Generated by DALL·E 3 |
This is an extremely minimalistic but fast implementation of matrix multiplication in CUDA. The source code is a single, 200-line file gemm.cuh which implements half-precision tensor core matrix multiplication, optimised for Turing (SM75) architecture.
The implementation builds on top of CuTe from CUTLASS, a low-level interface for tensor manipulation in CUDA. The code is well-commented and is meant to be easily readable (minimal CUDA/C++ background knowledge required) and hackable.
Benchmark against standard implementations (see main.cu and reference.cu):
$ ./main
Usage: ./main M N K iters
$ ./main 4096 4096 4096 1000
Time elapse: 6043.59ms
TFLOPS: 22.7413
$ ./main 8192 8192 8192 100
Time elapse: 4819.51ms
TFLOPS: 22.8138
$ ./reference 4096 4096 4096 1000
Time elapse: 6040.42ms
TFLOPS: 22.7532
$ ./reference 8192 8192 8192 100
Time elapse: 4657.08ms
TFLOPS: 23.6095
The theoretical maximum for the hardware I used (RTX 2060) is 26 TFLOPS.

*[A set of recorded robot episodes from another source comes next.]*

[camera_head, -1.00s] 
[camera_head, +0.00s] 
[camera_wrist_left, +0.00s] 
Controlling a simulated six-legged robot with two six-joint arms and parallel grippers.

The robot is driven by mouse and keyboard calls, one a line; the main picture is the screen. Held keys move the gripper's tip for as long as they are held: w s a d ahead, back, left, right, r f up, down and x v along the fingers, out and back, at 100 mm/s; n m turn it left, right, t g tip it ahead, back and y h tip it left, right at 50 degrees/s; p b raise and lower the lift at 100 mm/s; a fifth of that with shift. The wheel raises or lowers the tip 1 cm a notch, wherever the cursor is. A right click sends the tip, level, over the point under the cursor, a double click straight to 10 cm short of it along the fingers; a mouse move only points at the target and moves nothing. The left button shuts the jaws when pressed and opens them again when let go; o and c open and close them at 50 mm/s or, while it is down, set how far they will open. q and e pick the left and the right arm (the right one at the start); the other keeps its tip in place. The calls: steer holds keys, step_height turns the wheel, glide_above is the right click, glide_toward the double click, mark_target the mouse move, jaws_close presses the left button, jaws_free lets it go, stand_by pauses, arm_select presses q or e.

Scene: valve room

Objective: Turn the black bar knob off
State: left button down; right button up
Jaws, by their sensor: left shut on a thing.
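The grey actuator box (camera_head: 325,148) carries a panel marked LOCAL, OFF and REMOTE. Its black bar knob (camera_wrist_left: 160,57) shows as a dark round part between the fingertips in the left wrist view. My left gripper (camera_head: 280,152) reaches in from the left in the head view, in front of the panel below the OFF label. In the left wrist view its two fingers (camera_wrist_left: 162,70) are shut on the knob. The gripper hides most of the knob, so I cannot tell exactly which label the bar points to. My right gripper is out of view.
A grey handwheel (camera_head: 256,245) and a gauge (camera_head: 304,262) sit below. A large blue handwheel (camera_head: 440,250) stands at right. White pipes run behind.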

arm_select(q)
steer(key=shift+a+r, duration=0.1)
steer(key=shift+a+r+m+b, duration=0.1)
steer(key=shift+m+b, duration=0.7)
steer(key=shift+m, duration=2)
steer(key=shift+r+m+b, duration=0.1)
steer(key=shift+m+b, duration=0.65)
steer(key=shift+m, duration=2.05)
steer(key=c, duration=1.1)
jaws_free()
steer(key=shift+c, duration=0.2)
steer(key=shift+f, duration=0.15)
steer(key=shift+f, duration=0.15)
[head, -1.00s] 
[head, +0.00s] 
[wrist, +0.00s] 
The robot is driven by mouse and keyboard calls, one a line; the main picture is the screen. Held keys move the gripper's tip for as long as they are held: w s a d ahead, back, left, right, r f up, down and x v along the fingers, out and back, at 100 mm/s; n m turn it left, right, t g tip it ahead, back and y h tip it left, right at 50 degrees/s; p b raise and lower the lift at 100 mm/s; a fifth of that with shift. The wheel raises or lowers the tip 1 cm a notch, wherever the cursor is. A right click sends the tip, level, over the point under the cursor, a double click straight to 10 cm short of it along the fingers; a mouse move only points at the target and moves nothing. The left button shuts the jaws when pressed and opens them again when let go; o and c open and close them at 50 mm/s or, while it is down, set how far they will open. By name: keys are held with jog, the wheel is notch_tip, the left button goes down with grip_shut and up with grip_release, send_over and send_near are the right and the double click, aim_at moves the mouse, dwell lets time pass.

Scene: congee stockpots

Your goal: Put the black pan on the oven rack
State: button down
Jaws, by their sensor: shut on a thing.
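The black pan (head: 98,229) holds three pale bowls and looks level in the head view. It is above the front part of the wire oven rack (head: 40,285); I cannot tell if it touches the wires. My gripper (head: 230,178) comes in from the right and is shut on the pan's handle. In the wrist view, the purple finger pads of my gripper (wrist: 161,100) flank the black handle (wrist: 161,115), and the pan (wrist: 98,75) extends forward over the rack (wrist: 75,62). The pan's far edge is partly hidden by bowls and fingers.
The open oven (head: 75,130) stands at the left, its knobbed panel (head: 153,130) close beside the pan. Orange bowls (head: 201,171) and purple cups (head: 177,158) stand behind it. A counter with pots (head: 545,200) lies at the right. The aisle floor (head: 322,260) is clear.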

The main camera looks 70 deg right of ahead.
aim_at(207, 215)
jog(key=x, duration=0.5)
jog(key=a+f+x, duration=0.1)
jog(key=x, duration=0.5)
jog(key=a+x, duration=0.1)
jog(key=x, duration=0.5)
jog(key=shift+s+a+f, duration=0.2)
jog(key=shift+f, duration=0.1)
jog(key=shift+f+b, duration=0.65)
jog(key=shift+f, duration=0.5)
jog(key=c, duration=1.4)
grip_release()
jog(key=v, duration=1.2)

Requires CUDA installed. Check out https://docs.nvidia.com/cuda/cuda-installation-guide-linux/ for instructions. If you don't have a compatible GPU, you can run this in Colab:
Compile the main.cu
file:
nvcc \
--include-path ./ \
--include-path cutlass/include \
--generate-code=arch=compute_75,code=[compute_75,sm_75] \
--expt-relaxed-constexpr \
-forward-unknown-to-host-compiler \
-std=c++17 \
-O3 \
-o build/main \
main.cu
And run!
$ ./build/main
Usage: ./main M N K iters
$ ./build/main 4096 4096 4096 1000
Time elapse: 6043.59ms
TFLOPS: 22.7413
You can also build with CMake
(a better option for development):
$ mkdir build
$ cd build/
$ cmake ..
-- Configuring done
-- Generating done
-- Build files have been written to: /workspaces/simpleGEMM/build
$ make main
Consolidate compiler generated dependencies of target main
[ 50%] Building CUDA object CMakeFiles/main.dir/main.cu.o
[100%] Linking CUDA executable main
[100%] Built target main
$ ./main
Usage: ./main M N K iters
The code trades off generality for simplicity:
- Only supports fp16 matmul out of the box. It should be quite easy to move to bf16, though.

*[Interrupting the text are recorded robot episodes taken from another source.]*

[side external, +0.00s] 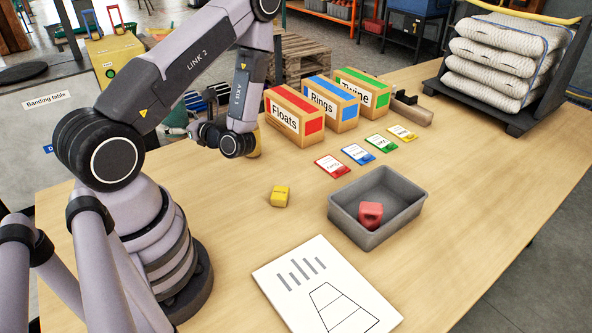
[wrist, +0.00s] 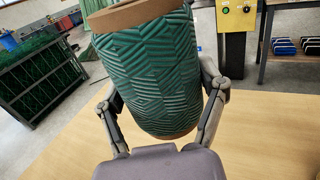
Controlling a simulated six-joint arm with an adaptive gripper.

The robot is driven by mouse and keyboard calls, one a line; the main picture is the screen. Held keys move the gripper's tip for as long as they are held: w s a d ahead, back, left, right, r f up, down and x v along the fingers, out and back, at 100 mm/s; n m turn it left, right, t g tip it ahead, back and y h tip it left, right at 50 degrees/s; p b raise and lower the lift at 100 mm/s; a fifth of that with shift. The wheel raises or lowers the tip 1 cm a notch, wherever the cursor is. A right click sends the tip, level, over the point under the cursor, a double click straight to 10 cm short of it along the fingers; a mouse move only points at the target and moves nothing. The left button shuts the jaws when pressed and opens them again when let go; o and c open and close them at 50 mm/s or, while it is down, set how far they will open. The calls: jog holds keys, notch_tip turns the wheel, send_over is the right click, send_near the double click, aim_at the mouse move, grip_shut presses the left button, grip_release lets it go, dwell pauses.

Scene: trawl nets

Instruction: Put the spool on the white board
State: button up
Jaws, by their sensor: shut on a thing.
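The spool (wrist: 150,75) is wound with dark green twine and has brown cardboard ends. It fills the upper middle of the wrist view, tilted. My gripper (wrist: 164,95) is shut on it, with a finger on each side. In the side external view my arm largely hides the gripper and spool, at the table's far left side. The white board (side external: 290,268) lies flat at the table's front, printed with grey bars and a black net outline. The gripper is well apart from it, and the board's visible top is bare.
A grey bin (side external: 345,229) holding a red block (side external: 370,214) stands just behind the board. A yellow block (side external: 280,196) lies left of the bin. Boxes for floats (side external: 290,128), rings (side external: 331,112) and twine (side external: 365,94) stand behind, with coloured cards before them.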

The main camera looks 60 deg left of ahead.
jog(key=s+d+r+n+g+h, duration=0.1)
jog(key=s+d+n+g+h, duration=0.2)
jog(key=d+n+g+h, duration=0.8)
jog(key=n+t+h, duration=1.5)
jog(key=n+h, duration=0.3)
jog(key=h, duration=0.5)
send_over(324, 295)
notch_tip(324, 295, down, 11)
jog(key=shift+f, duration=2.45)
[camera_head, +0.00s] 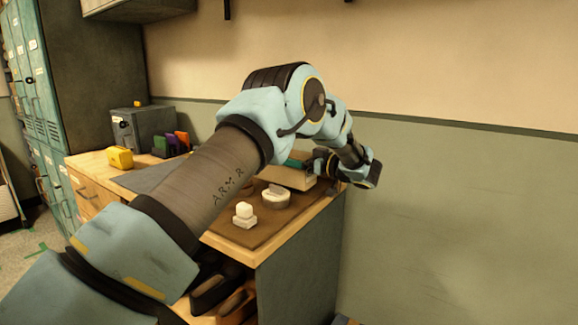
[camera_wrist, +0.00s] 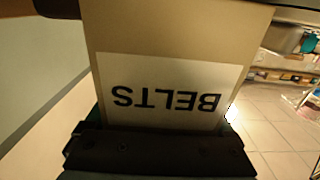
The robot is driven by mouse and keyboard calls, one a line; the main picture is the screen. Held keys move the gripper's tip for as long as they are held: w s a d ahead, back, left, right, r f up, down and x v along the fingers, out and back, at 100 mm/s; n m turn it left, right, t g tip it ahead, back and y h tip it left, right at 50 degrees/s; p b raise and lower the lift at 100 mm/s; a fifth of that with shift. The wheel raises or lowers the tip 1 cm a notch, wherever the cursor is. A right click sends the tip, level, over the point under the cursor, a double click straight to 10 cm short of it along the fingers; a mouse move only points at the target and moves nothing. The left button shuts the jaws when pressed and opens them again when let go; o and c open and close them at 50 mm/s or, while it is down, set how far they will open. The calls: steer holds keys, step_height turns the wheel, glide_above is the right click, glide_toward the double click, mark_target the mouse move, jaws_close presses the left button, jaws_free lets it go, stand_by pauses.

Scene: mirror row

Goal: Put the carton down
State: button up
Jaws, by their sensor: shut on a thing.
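A tan carton (camera_head: 288,179) is at the far right end of the desk in the head view, partly hidden by my arm. In the wrist view the carton (camera_wrist: 180,30) fills the middle, with a white label reading "BELTS" upside down. My gripper (camera_head: 316,163) is at the carton's far right side in the head view. Its dark body (camera_wrist: 150,152) spans the bottom of the wrist view, against the carton, and it is shut on the carton. I cannot tell whether the carton's underside touches the desk.
On the desk's brown mat (camera_head: 262,228) stand a white stepped block (camera_head: 244,215) and a round white object (camera_head: 275,196). A yellow item (camera_head: 120,158), colored folders (camera_head: 172,144) and a grey box (camera_head: 145,129) are farther left. The wall (camera_head: 450,200) stands close behind the desk.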

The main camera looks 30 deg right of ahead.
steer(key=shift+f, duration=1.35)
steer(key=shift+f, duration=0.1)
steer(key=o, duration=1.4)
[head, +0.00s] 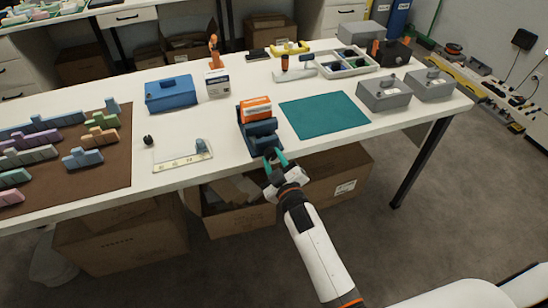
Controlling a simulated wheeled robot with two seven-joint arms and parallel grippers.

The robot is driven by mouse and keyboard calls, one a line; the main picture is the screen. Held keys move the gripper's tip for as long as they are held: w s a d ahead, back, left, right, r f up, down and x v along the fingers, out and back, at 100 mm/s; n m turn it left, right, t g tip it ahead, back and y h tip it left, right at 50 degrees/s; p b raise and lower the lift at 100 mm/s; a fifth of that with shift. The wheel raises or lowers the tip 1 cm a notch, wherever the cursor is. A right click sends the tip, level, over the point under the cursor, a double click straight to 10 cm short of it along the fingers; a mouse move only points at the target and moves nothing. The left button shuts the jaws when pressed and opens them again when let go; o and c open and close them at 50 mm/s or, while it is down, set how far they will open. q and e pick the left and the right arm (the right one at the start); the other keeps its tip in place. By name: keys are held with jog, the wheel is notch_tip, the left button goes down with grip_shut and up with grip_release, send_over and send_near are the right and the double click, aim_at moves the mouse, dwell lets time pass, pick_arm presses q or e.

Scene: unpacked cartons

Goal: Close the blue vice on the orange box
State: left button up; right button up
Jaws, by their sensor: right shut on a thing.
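The blue vice (263,129) stands near the front edge of the white table, a dark blue block with its jaws toward the back. The orange box (256,105), with a white band, sits upright in the vice between its jaws. Whether both jaws touch the box is too small to tell. My right gripper (275,158), with teal fingertips, is at the front end of the vice, shut on its front part, likely the handle, which the fingers hide. My left gripper is not in view.
A teal mat (324,115) lies right of the vice. Grey boxes (384,93) stand further right. A blue box (171,93) and a white carton (218,83) stand behind left. A small tray (183,155) lies left of the vice. Open cartons (240,218) stand under the table.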

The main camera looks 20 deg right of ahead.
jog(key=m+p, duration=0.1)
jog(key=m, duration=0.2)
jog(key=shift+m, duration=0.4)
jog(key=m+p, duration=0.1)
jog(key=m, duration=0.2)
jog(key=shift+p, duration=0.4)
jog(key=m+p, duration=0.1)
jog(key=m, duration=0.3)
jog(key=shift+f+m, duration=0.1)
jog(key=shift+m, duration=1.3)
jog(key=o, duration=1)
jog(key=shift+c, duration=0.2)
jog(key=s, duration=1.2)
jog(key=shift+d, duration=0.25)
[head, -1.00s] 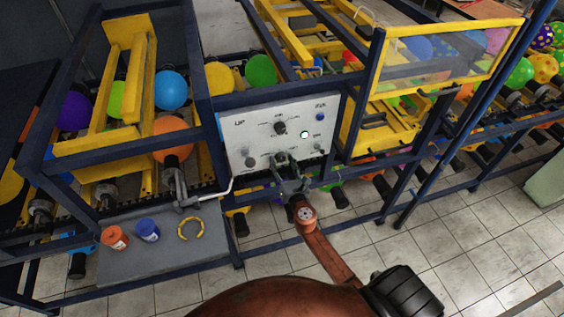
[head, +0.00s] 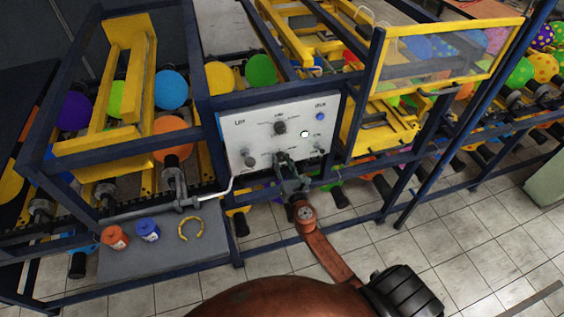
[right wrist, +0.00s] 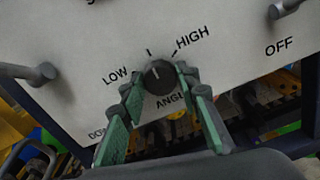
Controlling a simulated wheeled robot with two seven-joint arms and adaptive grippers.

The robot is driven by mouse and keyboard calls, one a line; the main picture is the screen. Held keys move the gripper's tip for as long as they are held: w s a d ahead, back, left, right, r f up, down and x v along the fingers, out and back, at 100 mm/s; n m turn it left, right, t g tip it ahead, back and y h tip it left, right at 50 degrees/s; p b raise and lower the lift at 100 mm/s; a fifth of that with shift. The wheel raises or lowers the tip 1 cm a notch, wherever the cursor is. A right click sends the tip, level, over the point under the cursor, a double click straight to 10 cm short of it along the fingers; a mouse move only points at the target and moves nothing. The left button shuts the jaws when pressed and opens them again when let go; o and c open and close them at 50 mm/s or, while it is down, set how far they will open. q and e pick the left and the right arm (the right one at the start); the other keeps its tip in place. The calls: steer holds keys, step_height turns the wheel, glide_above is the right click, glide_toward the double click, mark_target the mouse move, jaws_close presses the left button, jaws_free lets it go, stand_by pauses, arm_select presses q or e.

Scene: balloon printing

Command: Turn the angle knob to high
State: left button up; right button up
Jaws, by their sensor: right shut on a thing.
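A white control panel (head: 262,140) faces me in the head view. The black angle knob (right wrist: 159,77) is at the middle of the right wrist view, with LOW on its left and HIGH on its upper right. Its white pointer line appears to point up, near the middle tick between the two labels. My right gripper (right wrist: 162,92) has its green fingers on both sides of the knob and is shut on it. In the head view my right gripper (head: 282,158) covers the knob at the panel's lower edge. My left gripper is not in view.
Other knobs (head: 280,128) sit on the panel around my gripper. A grey shelf (head: 165,262) at lower left holds an orange jar (head: 115,237), a blue jar (head: 148,229) and a yellow ring (head: 190,229). Blue frame bars surround the panel. Tiled floor lies open at right.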

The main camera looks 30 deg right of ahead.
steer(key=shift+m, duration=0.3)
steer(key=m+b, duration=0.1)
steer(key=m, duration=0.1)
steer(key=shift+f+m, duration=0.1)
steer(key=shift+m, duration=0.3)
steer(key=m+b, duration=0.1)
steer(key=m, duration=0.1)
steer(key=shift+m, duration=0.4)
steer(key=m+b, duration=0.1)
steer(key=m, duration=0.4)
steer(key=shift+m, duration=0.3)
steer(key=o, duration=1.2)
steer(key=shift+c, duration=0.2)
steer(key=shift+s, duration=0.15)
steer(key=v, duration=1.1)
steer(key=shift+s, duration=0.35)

- Optimised for SM75 w/ tensor cores. This is probably sub-optimal for SM80+ (e.g. A100), but probably not terrible either.

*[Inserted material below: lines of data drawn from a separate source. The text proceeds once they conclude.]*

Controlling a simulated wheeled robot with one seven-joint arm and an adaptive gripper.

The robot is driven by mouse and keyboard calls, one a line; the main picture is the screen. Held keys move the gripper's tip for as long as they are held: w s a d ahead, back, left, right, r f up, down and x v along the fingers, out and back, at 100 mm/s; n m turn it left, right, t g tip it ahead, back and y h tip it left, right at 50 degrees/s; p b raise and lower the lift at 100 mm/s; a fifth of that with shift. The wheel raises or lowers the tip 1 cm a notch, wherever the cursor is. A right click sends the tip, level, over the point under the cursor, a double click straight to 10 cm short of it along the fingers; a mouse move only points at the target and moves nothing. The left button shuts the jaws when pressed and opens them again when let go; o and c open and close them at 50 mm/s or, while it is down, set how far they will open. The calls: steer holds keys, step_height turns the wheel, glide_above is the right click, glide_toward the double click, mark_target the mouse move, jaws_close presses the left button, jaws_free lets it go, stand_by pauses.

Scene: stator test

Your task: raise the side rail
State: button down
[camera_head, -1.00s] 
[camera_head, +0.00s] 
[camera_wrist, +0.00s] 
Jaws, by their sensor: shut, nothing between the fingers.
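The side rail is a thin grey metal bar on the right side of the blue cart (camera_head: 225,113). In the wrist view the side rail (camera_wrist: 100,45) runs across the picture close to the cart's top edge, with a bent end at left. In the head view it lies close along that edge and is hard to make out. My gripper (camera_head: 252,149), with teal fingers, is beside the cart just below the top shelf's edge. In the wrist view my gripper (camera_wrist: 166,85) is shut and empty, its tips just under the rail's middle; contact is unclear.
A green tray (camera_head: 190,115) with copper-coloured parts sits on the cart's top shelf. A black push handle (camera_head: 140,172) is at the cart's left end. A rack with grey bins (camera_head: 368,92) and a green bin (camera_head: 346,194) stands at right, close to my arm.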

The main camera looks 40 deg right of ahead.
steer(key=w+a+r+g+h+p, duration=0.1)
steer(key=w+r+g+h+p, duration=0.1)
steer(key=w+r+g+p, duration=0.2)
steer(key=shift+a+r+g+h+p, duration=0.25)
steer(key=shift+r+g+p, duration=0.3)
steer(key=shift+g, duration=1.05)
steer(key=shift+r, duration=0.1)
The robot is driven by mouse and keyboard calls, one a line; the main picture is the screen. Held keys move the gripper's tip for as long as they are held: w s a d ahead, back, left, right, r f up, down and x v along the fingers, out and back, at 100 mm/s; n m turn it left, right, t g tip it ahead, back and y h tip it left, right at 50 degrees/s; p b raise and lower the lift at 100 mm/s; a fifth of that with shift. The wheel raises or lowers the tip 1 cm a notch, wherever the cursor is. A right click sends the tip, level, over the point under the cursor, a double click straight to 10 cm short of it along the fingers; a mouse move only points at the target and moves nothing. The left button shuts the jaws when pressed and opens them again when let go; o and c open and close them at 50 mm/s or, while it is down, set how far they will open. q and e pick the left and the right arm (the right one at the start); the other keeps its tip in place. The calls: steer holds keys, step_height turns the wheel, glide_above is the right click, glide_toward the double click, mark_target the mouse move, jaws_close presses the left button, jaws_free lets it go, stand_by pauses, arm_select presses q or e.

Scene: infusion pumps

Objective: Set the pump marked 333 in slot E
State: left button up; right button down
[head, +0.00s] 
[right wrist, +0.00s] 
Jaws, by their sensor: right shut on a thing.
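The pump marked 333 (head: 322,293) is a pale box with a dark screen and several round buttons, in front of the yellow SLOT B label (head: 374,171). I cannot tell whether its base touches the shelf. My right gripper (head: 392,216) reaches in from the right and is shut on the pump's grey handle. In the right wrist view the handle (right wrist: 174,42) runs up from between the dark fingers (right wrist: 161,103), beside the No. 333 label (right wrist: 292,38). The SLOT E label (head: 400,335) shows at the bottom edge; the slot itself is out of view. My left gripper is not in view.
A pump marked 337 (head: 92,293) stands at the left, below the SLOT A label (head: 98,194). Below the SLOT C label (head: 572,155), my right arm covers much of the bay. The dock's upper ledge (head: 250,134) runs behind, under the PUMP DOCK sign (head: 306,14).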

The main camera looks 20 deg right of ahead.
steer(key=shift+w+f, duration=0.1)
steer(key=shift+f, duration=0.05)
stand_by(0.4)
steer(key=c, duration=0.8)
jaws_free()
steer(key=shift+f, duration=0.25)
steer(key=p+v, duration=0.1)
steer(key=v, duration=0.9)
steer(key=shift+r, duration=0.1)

- Assumes (asserts) the inputs are divisible by the block size.
- Assumes the inputs are in row-major layout. (Though you probably only want to use a row-major layout anyway, as other combinations are 10-30% slower.)
- Doesn't do software pipelining. (interleaving global memory load for the next tile with computation.)
- Is only optimal for "normal" problem sizes. For more exotic problem sizes like small-M/N with large-K, specialised implementations like split-K kernel is likely to perform better.